What this task involves — Each record below is to be copied word for word, with pictures removed.

Data from robot episodes:
_ _ _ _ _ _ _
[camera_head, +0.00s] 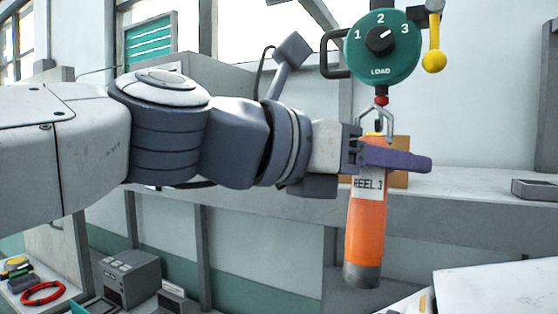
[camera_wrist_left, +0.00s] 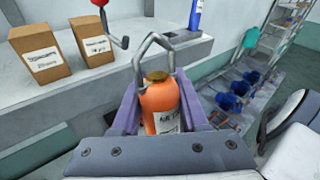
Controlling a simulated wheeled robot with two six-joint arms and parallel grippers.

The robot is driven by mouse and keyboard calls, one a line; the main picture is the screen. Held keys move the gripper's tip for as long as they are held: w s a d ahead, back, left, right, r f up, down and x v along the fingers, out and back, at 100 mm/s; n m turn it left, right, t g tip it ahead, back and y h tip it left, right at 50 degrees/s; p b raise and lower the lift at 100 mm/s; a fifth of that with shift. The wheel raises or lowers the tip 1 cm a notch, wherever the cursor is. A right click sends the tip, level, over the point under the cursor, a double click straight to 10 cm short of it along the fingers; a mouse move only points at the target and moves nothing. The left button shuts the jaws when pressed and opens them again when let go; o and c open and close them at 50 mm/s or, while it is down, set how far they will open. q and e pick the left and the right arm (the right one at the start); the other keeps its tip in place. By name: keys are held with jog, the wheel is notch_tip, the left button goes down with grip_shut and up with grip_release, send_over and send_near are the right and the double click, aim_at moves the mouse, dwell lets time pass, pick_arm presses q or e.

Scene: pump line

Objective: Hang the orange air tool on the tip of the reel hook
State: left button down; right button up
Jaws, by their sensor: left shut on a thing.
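The orange air tool (camera_head: 366,232) hangs upright with a "REEL 3" label, a dark lower end and a grey wire bail (camera_head: 362,118) on top. My left gripper (camera_head: 392,157) is shut around its upper body; the purple fingers also flank it in the left wrist view (camera_wrist_left: 160,103). The green reel (camera_head: 383,46), with a dial marked 1, 2, 3 and LOAD, is above the tool. The reel hook (camera_wrist_left: 117,36) hangs below a red piece, left of the bail and apart from it in the left wrist view. My right gripper is not in view.
A yellow ball (camera_head: 434,61) hangs from a lever at the reel's right. Two cardboard boxes (camera_wrist_left: 40,52) and a blue can (camera_wrist_left: 195,14) stand on the grey bench. A grey tray (camera_head: 535,189) lies on the bench at right.

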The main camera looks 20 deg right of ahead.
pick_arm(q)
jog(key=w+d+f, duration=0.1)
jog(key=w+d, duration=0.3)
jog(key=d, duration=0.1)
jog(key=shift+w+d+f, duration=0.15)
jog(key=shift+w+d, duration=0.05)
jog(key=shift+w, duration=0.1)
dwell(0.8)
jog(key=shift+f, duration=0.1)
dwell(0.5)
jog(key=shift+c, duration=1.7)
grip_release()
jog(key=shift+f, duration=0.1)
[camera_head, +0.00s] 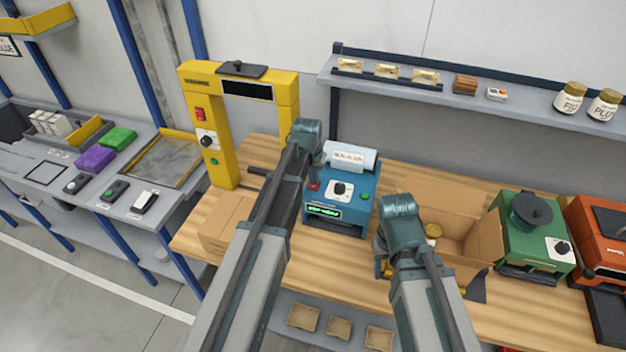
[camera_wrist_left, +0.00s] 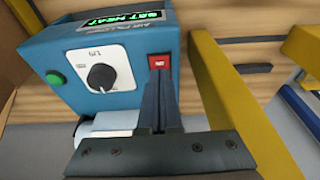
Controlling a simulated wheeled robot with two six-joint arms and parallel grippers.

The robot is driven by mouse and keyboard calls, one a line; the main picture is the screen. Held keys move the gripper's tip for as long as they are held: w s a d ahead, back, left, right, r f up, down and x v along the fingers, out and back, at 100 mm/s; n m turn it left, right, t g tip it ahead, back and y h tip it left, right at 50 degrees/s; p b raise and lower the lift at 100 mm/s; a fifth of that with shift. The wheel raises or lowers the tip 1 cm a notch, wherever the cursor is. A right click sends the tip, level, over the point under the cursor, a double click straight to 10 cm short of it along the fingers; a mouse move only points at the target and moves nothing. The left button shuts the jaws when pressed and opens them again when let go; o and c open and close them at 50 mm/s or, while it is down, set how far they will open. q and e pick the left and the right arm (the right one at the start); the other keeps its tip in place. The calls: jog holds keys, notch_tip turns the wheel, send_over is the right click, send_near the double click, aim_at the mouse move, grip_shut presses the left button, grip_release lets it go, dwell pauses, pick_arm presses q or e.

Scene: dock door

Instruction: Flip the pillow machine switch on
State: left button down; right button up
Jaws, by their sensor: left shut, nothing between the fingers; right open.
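The blue pillow machine (camera_head: 340,205) stands on the wooden bench with a white film roll on top, a dial, a green button and a lit green display. In the left wrist view the red switch (camera_wrist_left: 158,62) is right at the tips of my left gripper (camera_wrist_left: 160,80). The gripper is shut and empty; I cannot tell whether it touches the switch. The display (camera_wrist_left: 125,18) seems to read SET HEAT. My right gripper (camera_head: 400,225) is open, mostly hidden by its arm, before the carton.
An open carton (camera_head: 470,235) and a green machine (camera_head: 530,240) stand to the right. A yellow post frame (camera_head: 222,150) stands left of the pillow machine, close beside my left gripper in the wrist view (camera_wrist_left: 235,100). A shelf (camera_head: 460,95) runs along the wall behind.

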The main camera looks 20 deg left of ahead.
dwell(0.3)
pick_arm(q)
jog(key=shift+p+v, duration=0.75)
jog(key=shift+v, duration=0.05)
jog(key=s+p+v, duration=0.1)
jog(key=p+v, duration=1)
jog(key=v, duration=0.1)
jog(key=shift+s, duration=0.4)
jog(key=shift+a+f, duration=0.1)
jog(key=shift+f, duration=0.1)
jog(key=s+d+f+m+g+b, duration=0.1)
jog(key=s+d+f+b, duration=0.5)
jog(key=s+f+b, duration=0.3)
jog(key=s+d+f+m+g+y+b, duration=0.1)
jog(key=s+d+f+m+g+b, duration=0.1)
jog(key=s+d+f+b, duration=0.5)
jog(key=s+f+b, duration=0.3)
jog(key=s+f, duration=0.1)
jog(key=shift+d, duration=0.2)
_ _ _ _ _ _ _
Solution to this exercise —
[camera_head, +0.00s] 
[camera_wrist_left, +0.00s] 
Controlling a simulated wheeled robot with two six-joint arms and parallel grippers.

The robot is driven by mouse and keyboard calls, one a line; the main picture is the screen. Held keys move the gripper's tip for as long as they are held: w s a d ahead, back, left, right, r f up, down and x v along the fingers, out and back, at 100 mm/s; n m turn it left, right, t g tip it ahead, back and y h tip it left, right at 50 degrees/s; p b raise and lower the lift at 100 mm/s; a fifth of that with shift. The wheel raises or lowers the tip 1 cm a notch, wherever the cursor is. A right click sends the tip, level, over the point under the cursor, a double click straight to 10 cm short of it along the fingers; a mouse move only points at the target and moves nothing. The left button shuts the jaws when pressed and opens them again when let go; o and c open and close them at 50 mm/s or, while it is down, set how far they will open. q and e pick the left and the right arm (the right one at the start); the other keeps its tip in place. By name: keys are held with jog, the wheel is notch_tip, the left button goes down with grip_shut and up with grip_release, send_over and send_near are the right and the double click, aim_at moves the mouse, dwell lets time pass, pick_arm presses q or e.

Scene: pump line

Objective: Hang the orange air tool on the tip of the reel hook
State: left button down; right button up
Jaws, by their sensor: left shut on a thing.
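The orange air tool (camera_head: 366,232) hangs upright with a "REEL 3" label, a dark lower end and a grey wire bail (camera_head: 362,118) on top. My left gripper (camera_head: 392,157) is shut around its upper body; the purple fingers also flank it in the left wrist view (camera_wrist_left: 160,103). The green reel (camera_head: 383,46), with a dial marked 1, 2, 3 and LOAD, is above the tool. The reel hook (camera_wrist_left: 117,36) hangs below a red piece, left of the bail and apart from it in the left wrist view. My right gripper is not in view.
A yellow ball (camera_head: 434,61) hangs from a lever at the reel's right. Two cardboard boxes (camera_wrist_left: 40,52) and a blue can (camera_wrist_left: 195,14) stand on the grey bench. A grey tray (camera_head: 535,189) lies on the bench at right.

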The main camera looks 20 deg right of ahead.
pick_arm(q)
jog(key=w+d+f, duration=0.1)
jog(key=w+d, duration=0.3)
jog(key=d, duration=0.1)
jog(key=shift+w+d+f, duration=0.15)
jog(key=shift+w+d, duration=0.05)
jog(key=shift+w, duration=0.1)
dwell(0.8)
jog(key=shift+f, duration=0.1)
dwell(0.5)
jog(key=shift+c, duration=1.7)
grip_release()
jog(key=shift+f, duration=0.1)
[camera_head, +0.00s] 
[camera_wrist_left, +0.00s] 
Controlling a simulated wheeled robot with two six-joint arms and parallel grippers.

The robot is driven by mouse and keyboard calls, one a line; the main picture is the screen. Held keys move the gripper's tip for as long as they are held: w s a d ahead, back, left, right, r f up, down and x v along the fingers, out and back, at 100 mm/s; n m turn it left, right, t g tip it ahead, back and y h tip it left, right at 50 degrees/s; p b raise and lower the lift at 100 mm/s; a fifth of that with shift. The wheel raises or lowers the tip 1 cm a notch, wherever the cursor is. A right click sends the tip, level, over the point under the cursor, a double click straight to 10 cm short of it along the fingers; a mouse move only points at the target and moves nothing. The left button shuts the jaws when pressed and opens them again when let go; o and c open and close them at 50 mm/s or, while it is down, set how far they will open. q and e pick the left and the right arm (the right one at the start); the other keeps its tip in place. The calls: jog holds keys, notch_tip turns the wheel, send_over is the right click, send_near the double click, aim_at the mouse move, grip_shut presses the left button, grip_release lets it go, dwell pauses, pick_arm presses q or e.

Scene: dock door

Instruction: Flip the pillow machine switch on
State: left button down; right button up
Jaws, by their sensor: left shut, nothing between the fingers; right open.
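The blue pillow machine (camera_head: 340,205) stands on the wooden bench with a white film roll on top, a dial, a green button and a lit green display. In the left wrist view the red switch (camera_wrist_left: 158,62) is right at the tips of my left gripper (camera_wrist_left: 160,80). The gripper is shut and empty; I cannot tell whether it touches the switch. The display (camera_wrist_left: 125,18) seems to read SET HEAT. My right gripper (camera_head: 400,225) is open, mostly hidden by its arm, before the carton.
An open carton (camera_head: 470,235) and a green machine (camera_head: 530,240) stand to the right. A yellow post frame (camera_head: 222,150) stands left of the pillow machine, close beside my left gripper in the wrist view (camera_wrist_left: 235,100). A shelf (camera_head: 460,95) runs along the wall behind.

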The main camera looks 20 deg left of ahead.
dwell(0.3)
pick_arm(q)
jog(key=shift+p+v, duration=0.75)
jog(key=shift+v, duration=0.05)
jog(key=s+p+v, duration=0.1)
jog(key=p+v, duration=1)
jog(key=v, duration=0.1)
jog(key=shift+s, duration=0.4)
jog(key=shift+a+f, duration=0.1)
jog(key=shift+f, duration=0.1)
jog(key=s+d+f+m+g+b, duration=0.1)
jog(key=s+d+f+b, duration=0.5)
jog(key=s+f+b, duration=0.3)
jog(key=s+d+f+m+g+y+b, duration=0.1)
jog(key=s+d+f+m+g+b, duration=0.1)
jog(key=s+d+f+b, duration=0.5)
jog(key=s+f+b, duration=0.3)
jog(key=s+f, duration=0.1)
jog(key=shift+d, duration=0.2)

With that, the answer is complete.